Au début, c’était abyssal. Si je lâchais, allais-je totalement perdre le contrôle ?Allais-je perdre la face ? Mes enfants sentiraient-ils qu’ils avaient gagné cette bataille ? Enregistreraient-ils que s’ils criaient assez fort, ils finiraient systématiquement par obtenir ce qu’ils voudraient ? Etais-je faible ? Comment faisaient les autres ? Un saut dans le vide qui ressemblait à un point de non-retour, au franchissement d’une frontière interdite pour moi. Plutôt une euphorie grisante pour eux. Contre toute attente, rectifier le tir n’a pas été difficile. Je n’ai pas dû faire preuve d’un excès d’autorité pour « remettre tout le monde dans le droit chemin », les choses se sont replacées naturellement.
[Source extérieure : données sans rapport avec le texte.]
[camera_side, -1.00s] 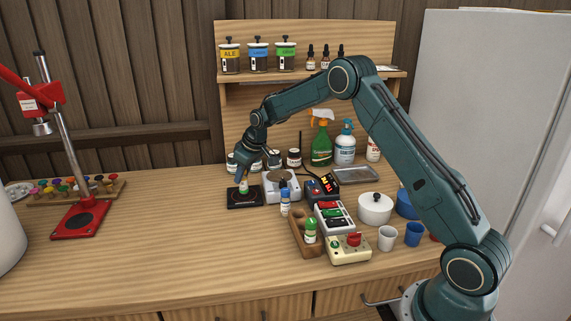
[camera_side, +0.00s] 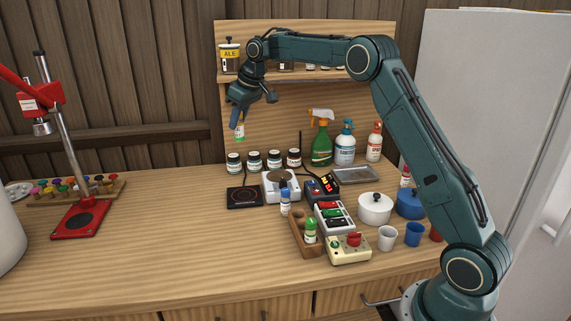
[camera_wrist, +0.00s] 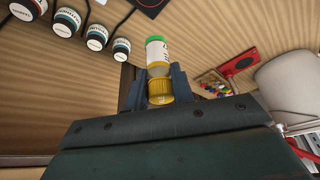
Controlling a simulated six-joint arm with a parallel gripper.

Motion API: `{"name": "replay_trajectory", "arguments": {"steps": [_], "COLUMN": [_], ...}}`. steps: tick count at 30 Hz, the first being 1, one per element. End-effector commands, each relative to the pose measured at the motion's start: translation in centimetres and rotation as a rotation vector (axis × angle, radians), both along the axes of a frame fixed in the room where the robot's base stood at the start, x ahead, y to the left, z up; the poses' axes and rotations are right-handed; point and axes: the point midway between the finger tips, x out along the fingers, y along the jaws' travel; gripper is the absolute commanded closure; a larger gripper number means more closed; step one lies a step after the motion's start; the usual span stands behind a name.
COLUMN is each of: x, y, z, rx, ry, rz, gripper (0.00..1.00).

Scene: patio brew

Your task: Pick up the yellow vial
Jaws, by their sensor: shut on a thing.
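My gripper (camera_side: 238,122) is raised above the back of the bench, in front of the wooden back panel. In the wrist view, my gripper (camera_wrist: 158,88) is shut on a small vial (camera_wrist: 157,50). The vial has a yellow band between the jaws, a white label and a green far end. In the side view, the held vial (camera_side: 240,131) hangs below the fingers, slightly tilted, green end down. The black hot plate (camera_side: 244,197) stands below it, with nothing on it.
Several dark jars (camera_side: 254,160) line the back beside the hot plate. A white scale (camera_side: 281,186), a blue-labelled vial (camera_side: 285,203) and a wooden rack (camera_side: 305,246) holding a green vial (camera_side: 310,231) stand to the right. A shelf (camera_side: 300,76) is behind my arm. The bench's left-middle is clear.

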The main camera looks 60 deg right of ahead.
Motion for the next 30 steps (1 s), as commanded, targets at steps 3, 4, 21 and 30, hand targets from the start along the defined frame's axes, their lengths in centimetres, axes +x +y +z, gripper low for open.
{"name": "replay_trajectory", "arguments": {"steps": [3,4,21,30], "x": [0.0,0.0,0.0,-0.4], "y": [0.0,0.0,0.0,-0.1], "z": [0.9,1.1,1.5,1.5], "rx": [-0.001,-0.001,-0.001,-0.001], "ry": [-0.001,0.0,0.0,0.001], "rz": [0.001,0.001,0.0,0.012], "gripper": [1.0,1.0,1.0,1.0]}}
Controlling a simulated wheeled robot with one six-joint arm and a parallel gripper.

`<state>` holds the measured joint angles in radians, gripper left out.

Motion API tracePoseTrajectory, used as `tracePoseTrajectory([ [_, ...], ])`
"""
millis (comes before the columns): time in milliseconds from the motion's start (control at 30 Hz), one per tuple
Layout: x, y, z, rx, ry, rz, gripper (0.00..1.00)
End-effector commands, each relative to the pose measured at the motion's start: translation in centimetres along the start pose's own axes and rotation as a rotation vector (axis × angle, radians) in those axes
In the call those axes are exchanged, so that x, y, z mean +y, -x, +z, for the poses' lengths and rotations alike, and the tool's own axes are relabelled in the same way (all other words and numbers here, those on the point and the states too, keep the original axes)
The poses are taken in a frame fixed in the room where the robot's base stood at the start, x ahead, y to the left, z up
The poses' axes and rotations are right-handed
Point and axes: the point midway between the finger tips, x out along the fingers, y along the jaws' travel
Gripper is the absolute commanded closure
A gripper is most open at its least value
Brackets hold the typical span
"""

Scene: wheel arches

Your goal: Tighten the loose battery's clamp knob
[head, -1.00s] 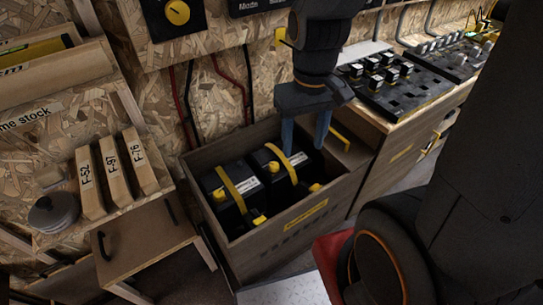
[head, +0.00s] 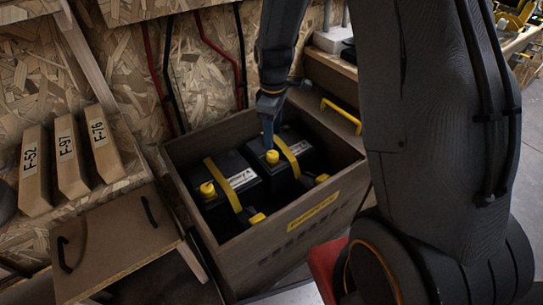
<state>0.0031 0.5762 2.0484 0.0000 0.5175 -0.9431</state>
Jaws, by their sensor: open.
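Two black batteries stand side by side in an open wooden box (head: 262,262). The left battery (head: 220,215) and the right battery (head: 310,158) each have a yellow strap across the top. Yellow knobs show at the left battery's back (head: 207,190) and front (head: 257,218), and at the right battery's back (head: 272,157) and front (head: 322,179). My gripper (head: 269,143) points down over the right battery's back knob, its jaws seen edge-on. It is open; whether the fingers touch the knob I cannot tell. Which battery is loose does not show.
Box walls stand close around the batteries. Red and black cables (head: 167,65) hang on the chipboard wall behind. Wooden blocks marked F-52, F-97 and F-76 (head: 68,155) stand left. My arm fills the right side.

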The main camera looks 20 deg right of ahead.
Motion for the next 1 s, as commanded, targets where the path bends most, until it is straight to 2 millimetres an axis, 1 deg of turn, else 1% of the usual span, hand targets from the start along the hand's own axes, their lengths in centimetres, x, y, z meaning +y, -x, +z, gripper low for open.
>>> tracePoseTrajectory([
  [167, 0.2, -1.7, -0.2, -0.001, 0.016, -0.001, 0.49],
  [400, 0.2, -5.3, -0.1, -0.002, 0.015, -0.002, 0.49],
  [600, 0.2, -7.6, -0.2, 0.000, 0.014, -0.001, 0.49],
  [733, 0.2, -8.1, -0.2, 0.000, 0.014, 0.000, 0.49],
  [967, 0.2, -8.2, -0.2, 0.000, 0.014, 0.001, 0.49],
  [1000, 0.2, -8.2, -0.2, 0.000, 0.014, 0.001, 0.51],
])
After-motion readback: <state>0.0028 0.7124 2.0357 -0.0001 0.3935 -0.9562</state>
Pas à l’identique car nous avons aussi posé de nouveaux choix, éclairés par ce lâcher-prise.
Le confinement a produit ce résultat inattendu de me mettre face à mes limites et de me faire réaliser que le monde n’allait pas s’arrêter de tourner si je lâchais un peu du lest. Il m’a aussi appris qu’être bien ensemble, en famille, ce n’était pas un acquis, un dû naturel magique. C’est un effort prioritaire. Souvent, il est plus important que tout le monde rie dans le bazar plutôt que chacun soit tendu dans un espace aseptisé. Une pizza surgelée dévorée dans la joie vaut parfois mieux que 3 brocolis avalés sous la contrainte. Des traces de sable au fond d’un lit n’ont jamais tué personne. Les devoirs peuvent attendre, le bac de linge finira par se vider, les coquillettes s’accommodent de mille façons différentes. Nous aspirons à plus, nous sommes là pour vivre ensemble.